Without money these past months, spending more time in libraries was not the only adaptation. I also had to essentially stop dating. If I had $75 to cover a week's worth of food (typical for me, in a given week, with Bay Area grocery prices), then I can't easily justify spending $40 of it on a single dinner with someone. Single since the Ides of February I've had two dates, both ranking among my two most disastrous, ever.

It would seem the reason for these utter failures is that sitting around by yourself not doing anything except watching obscures movies and miniseries, and, although not previously mentioned, scouring up obscure vinyl and CDs, makes one a bad conversationalist.

Part of me is reverting to an earlier manifestation. I never used to be a story-teller, for I was more interested int he stories of others. Then, for popularity, flirting, and prestige, I honed the craft. But disuse has mean that I'm not very good at it, and more to the point, disinterested. On the more recent of the two terrible dates, I was given the following opening:

"You've taught all over. You must have some interesting stories."

My response teetered between the phlegmatic and outright biliousness: "Well that depends. What sort of stories do you want to hear? Funny stories? Quirky stories? What sort?" Note - this was not sarcastically intended. It was the response of one who'd lost interest, a sort of storied-out ennui. It was genuine inquiry: if I'm going to have to do this, tell me what you want, at least. Would I had approached the line conventionally I could have easily trotted out an anecdote to show off my amusing side - but these stories are ashes in my mouth, now. They don't interest me much at all, and enough life experience has passed under the bridge to mean most people have a similar set of stock tales to regale company with, not requiring me to add facilely to it.

At school I talk to no one. I have no prep period, and thereby have no encounters with the other faculty. I show up, go in to my room, teach, rest and work during lunch while remaining in my room, teach the afternoon session, and leave. In the typical Monday-Sunday, not including phone calls, my most sociable time, weekly, was about an hour and a half for a weekly meeting with my department on Wednesdays. The number of social visits I had outside of school during the three months of car-maintenance is fewer than ten.

Such lack of social conduct has not always been the case, as alluded to before. The issue, again, is money. April ended with a disgraceful $30 in my account. With one day left in May you may wonder what has become of all this? Have my routines changed? Have I been having such a lot of fun during this madcap month that I've no time to post updates on this sweet, forgotten blog?

Not quite. May, being absent of money woes, meant I had to save like nobody's business. So the same pattern of life was embraced as the months prior. By not doing anything, I was able to put two months' worth of savings aside, making up at least for the loss of March and April's ability to do so. This still meant I'd no money for dating. It still meant I was continuing to work on these old lists, in lieu of utter and total boredom.
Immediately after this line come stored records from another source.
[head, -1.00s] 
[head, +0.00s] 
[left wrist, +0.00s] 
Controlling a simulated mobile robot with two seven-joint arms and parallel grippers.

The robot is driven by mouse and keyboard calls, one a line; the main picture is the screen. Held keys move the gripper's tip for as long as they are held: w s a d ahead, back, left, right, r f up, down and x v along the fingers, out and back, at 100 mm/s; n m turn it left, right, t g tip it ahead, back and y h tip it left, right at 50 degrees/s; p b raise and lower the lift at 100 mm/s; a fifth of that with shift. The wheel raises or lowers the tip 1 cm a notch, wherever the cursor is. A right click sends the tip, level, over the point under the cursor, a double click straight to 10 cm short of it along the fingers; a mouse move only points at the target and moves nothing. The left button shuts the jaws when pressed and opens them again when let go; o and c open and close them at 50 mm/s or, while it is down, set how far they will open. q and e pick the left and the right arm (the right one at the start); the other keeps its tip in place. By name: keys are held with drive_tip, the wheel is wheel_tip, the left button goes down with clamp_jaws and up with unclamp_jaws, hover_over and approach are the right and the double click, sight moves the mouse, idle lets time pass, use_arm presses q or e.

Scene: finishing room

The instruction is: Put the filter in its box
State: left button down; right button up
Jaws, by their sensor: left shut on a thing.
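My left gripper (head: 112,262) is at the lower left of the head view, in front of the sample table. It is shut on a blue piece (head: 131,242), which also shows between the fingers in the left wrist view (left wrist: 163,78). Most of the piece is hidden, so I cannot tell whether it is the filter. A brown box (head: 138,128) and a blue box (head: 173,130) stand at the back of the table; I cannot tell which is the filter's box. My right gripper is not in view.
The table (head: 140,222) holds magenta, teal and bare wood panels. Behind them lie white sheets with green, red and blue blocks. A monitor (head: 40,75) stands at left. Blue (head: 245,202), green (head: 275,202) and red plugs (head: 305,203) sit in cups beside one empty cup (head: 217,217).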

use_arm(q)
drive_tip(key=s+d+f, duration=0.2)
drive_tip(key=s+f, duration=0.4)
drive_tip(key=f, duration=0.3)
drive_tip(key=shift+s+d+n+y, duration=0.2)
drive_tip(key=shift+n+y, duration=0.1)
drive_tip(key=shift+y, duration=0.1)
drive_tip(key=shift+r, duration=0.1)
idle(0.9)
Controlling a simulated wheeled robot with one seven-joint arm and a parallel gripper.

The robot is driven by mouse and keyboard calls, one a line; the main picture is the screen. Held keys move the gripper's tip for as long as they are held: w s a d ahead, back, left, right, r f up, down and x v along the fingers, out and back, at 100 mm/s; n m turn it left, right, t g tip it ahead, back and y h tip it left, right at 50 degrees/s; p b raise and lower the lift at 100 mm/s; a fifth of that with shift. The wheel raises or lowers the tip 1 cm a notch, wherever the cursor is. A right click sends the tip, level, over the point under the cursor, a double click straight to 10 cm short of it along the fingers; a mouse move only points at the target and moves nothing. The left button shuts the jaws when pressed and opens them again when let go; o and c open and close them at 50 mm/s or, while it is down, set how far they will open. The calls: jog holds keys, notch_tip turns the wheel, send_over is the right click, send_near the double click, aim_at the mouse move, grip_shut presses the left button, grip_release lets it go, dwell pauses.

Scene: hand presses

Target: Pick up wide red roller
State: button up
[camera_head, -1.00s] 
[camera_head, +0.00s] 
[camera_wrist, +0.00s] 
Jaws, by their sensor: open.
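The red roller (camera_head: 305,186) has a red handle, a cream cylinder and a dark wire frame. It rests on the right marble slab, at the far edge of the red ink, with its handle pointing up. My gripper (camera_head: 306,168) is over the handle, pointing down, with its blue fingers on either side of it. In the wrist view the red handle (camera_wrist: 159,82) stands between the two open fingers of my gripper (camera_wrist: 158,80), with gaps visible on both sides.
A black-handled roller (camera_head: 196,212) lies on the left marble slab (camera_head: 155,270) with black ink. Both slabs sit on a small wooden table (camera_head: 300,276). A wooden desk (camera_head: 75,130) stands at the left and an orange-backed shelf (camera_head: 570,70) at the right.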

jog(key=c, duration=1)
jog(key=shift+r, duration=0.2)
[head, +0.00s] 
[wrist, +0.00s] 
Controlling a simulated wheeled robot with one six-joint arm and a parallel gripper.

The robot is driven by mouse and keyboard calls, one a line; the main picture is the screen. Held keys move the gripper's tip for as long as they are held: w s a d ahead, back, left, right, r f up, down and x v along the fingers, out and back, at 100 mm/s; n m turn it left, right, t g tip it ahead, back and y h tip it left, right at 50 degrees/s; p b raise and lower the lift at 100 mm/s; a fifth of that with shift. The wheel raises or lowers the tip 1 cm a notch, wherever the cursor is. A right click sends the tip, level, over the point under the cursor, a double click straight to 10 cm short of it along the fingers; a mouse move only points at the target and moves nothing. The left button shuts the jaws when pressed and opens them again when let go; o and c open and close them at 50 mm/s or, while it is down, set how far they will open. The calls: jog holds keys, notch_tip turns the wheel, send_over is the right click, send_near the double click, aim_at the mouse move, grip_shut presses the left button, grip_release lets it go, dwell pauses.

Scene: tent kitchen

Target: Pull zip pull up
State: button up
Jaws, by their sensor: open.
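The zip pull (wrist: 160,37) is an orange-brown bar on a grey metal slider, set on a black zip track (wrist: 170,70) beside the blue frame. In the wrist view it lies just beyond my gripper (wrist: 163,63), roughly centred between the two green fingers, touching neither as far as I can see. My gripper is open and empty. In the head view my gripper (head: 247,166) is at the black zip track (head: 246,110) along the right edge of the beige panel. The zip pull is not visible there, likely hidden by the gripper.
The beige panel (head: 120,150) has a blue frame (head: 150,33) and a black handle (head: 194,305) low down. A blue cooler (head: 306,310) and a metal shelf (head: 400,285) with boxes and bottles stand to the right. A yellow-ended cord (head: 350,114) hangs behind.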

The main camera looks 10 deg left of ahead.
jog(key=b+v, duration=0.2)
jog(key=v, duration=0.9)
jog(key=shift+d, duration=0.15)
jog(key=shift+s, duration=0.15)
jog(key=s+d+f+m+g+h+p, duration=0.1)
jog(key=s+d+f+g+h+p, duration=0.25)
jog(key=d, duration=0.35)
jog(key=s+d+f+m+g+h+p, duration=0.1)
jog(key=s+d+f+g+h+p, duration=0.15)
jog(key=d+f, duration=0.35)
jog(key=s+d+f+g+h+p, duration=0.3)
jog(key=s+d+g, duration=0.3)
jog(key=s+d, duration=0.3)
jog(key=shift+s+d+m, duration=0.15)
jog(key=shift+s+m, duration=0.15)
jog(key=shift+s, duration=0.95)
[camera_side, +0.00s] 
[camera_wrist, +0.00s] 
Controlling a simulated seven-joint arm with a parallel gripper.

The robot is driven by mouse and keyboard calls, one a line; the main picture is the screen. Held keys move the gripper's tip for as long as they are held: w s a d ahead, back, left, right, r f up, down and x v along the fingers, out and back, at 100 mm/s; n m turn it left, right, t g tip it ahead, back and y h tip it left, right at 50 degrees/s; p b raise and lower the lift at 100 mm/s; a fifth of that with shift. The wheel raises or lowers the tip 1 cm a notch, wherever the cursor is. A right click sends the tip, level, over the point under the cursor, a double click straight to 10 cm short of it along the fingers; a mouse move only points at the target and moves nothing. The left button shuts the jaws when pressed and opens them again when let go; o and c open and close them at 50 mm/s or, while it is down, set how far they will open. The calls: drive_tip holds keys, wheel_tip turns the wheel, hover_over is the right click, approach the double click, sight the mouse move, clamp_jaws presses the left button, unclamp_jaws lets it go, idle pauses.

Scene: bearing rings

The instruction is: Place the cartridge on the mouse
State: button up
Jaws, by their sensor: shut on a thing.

June, then, is looking up, slightly. But it is offset by July. During that month I am paid almost nothing, since I am not teaching. This is problematic, obviously, because it demands frugality or savings. I have a big trip planned, and so the money I was supposed to have for the Big Trip went instead to the Car, and that means money wasn't saved for July. It's something of a juggle - but I should come out alright.

On a side note, can you think of a better example of the lack of middle class in America? The amount of money that went into the car was around $1,000. That quantity is going to throw off, in the end, six months of my life. Since I've returned to the Bay Area I've done nothing but wipe my savings again and again. As soon as I have a couple thousand saved up, it disappears on me. The car, health costs, moving costs, rent increases - it's always something. I'm fairly well off, all things considered, and that's worrisome - because at 30 you shouldn't be in a position where $1,000 wonks up half a years' finances. Compared to many of my Millennial compatriots, though, at least I can handle this stuff without going into debt. Or do so while not having to live under my parent's roof. Or do so and manage to make on-time, reliable student loan payments.

For the past few months, then, that's all its been - obscure art and Bernie Sanders-style socio-economic concerns. And, as my dating life has now proven, I can't make conversation when my only topics are unknown art house and political data.

Cyclically I spend my idle time on lists, and working on things I can control, all the while waiting: to get some money, to balance my social life, to update this blog.